··· Data lines ···

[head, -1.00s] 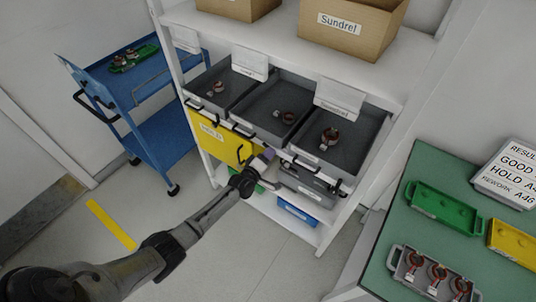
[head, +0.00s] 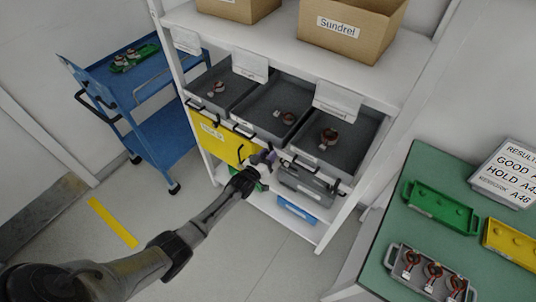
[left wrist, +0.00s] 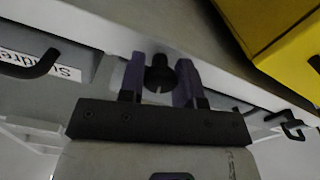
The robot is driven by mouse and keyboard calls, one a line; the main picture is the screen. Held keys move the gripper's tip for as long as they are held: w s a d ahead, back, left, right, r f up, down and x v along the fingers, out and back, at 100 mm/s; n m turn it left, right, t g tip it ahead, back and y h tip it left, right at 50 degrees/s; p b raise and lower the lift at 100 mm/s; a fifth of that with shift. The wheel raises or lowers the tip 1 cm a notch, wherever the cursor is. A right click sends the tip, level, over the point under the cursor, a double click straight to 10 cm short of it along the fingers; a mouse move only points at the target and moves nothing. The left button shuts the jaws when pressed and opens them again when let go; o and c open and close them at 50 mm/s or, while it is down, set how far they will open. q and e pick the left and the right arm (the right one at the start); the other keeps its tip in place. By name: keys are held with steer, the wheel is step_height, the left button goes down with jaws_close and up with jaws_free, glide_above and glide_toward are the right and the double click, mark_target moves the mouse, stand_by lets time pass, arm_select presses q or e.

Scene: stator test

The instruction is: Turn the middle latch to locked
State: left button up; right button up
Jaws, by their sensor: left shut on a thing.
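My left gripper (head: 267,157) reaches the front of the shelf rack, just below the middle grey drawer (head: 262,112). In the left wrist view its two purple fingers (left wrist: 159,80) are shut on a black round latch knob (left wrist: 160,72), one finger on each side. The knob has a small pale mark at its lower edge and sits on a light rail. In the head view the gripper hides the knob. I cannot read from these frames whether the latch is locked. My right gripper is not in view.
A blue cart (head: 165,137) stands left. A green table (head: 405,225) with trays is at right. The floor in front is clear.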

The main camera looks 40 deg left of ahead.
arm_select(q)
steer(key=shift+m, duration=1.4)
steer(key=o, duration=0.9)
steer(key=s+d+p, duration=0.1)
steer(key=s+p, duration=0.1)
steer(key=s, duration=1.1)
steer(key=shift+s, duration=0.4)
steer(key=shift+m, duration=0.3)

···

■ **Exercise description**:
Transcribe the full listing above exactly as it stands, minus the pictures.

■ **The completed task**:
[head, -1.00s] 
[head, +0.00s] 
[left wrist, +0.00s] 
The robot is driven by mouse and keyboard calls, one a line; the main picture is the screen. Held keys move the gripper's tip for as long as they are held: w s a d ahead, back, left, right, r f up, down and x v along the fingers, out and back, at 100 mm/s; n m turn it left, right, t g tip it ahead, back and y h tip it left, right at 50 degrees/s; p b raise and lower the lift at 100 mm/s; a fifth of that with shift. The wheel raises or lowers the tip 1 cm a notch, wherever the cursor is. A right click sends the tip, level, over the point under the cursor, a double click straight to 10 cm short of it along the fingers; a mouse move only points at the target and moves nothing. The left button shuts the jaws when pressed and opens them again when let go; o and c open and close them at 50 mm/s or, while it is down, set how far they will open. q and e pick the left and the right arm (the right one at the start); the other keeps its tip in place. By name: keys are held with steer, the wheel is step_height, the left button goes down with jaws_close and up with jaws_free, glide_above and glide_toward are the right and the double click, mark_target moves the mouse, stand_by lets time pass, arm_select presses q or e.

Scene: stator test

The instruction is: Turn the middle latch to locked
State: left button up; right button up
Jaws, by their sensor: left shut on a thing.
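My left gripper (head: 267,157) reaches the front of the shelf rack, just below the middle grey drawer (head: 262,112). In the left wrist view its two purple fingers (left wrist: 159,80) are shut on a black round latch knob (left wrist: 160,72), one finger on each side. The knob has a small pale mark at its lower edge and sits on a light rail. In the head view the gripper hides the knob. I cannot read from these frames whether the latch is locked. My right gripper is not in view.
A blue cart (head: 165,137) stands left. A green table (head: 405,225) with trays is at right. The floor in front is clear.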

The main camera looks 40 deg left of ahead.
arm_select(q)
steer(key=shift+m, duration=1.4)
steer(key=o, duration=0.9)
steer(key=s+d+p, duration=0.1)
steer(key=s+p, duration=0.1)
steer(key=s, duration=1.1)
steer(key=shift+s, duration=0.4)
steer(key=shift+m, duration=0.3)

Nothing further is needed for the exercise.